Stephanie Kingsley is the AHA’s associate editor, web and social media. She tweets @KingsleySteph.

Notes

1. Julian Bond and Jeanne Theoharis, “Why Don’t Scholars Have Access to Rosa Parks’s Archives?” Washington Post, August 29, 2011,
http://www.washingtonpost.com/opinions/why-dont-scholars-have-access-to-rosa-parkss-archives/2011/08/29/gIQAKezHoJ_story.html.

2. Richard Barbieri and Poppy Harlow, “Why Buffett’s Son Bought Rosa Parks Archive,” CNNMoney, August 31, 2014,
http://money.cnn.com/2014/08/31/news/economy/howard-buffett-buys-rosa-parks-collection/.

3. “Rosa L. Parks Collection: Papers, 1955–1976,” finding aid, Wayne State University,
http://reuther.wayne.edu/files/UP000775.pdf.

4. Margaret McAleer, Kimberly Owens, Tammi Taylor, Tracey Barton, and Sherralyn McCoy, Rosa Parks Papers: A Finding Aid to the Collection in the Library of Congress (Washington, DC: Manuscript Division, Library of Congress, 2014).

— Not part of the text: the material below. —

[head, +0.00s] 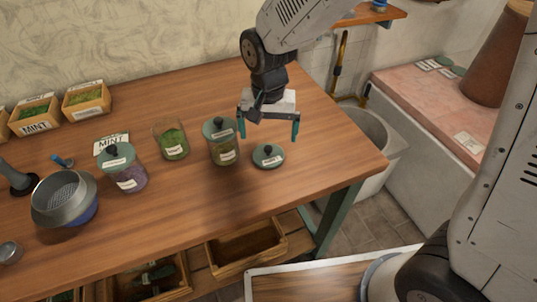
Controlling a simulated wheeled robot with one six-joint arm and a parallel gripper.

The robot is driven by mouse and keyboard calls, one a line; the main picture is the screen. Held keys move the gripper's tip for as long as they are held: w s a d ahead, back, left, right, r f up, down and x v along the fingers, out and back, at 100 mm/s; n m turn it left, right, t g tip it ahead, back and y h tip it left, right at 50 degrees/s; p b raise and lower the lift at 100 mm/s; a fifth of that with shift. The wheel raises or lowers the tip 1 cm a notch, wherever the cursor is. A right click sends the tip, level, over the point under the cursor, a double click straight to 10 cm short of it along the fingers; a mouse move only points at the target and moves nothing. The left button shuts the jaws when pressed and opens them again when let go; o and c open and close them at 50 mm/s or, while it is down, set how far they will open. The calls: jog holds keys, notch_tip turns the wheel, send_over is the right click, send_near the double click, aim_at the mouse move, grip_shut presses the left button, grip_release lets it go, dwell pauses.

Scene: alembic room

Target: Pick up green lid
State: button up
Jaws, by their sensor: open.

5. For more on the herculean feat of processing the Rosa Parks papers in two months, see Meg McAleer, “A Sense of Purpose: Organizing the Rosa Parks Collection,” Library of Congress Blog, February 11, 2015, http://blogs.loc.gov/loc/2015/02/a-sense-of-purpose-organizing-the-rosa-parks-collection/.

6. Box 18, Folder 10, Rosa Parks Papers, Library of Congress.

7. Bond and Theoharis, “Why Don’t Scholars Have Access to Rosa Parks’s Archives?”

8. Box 18, Folder 11, Rosa Parks Papers, Library of Congress.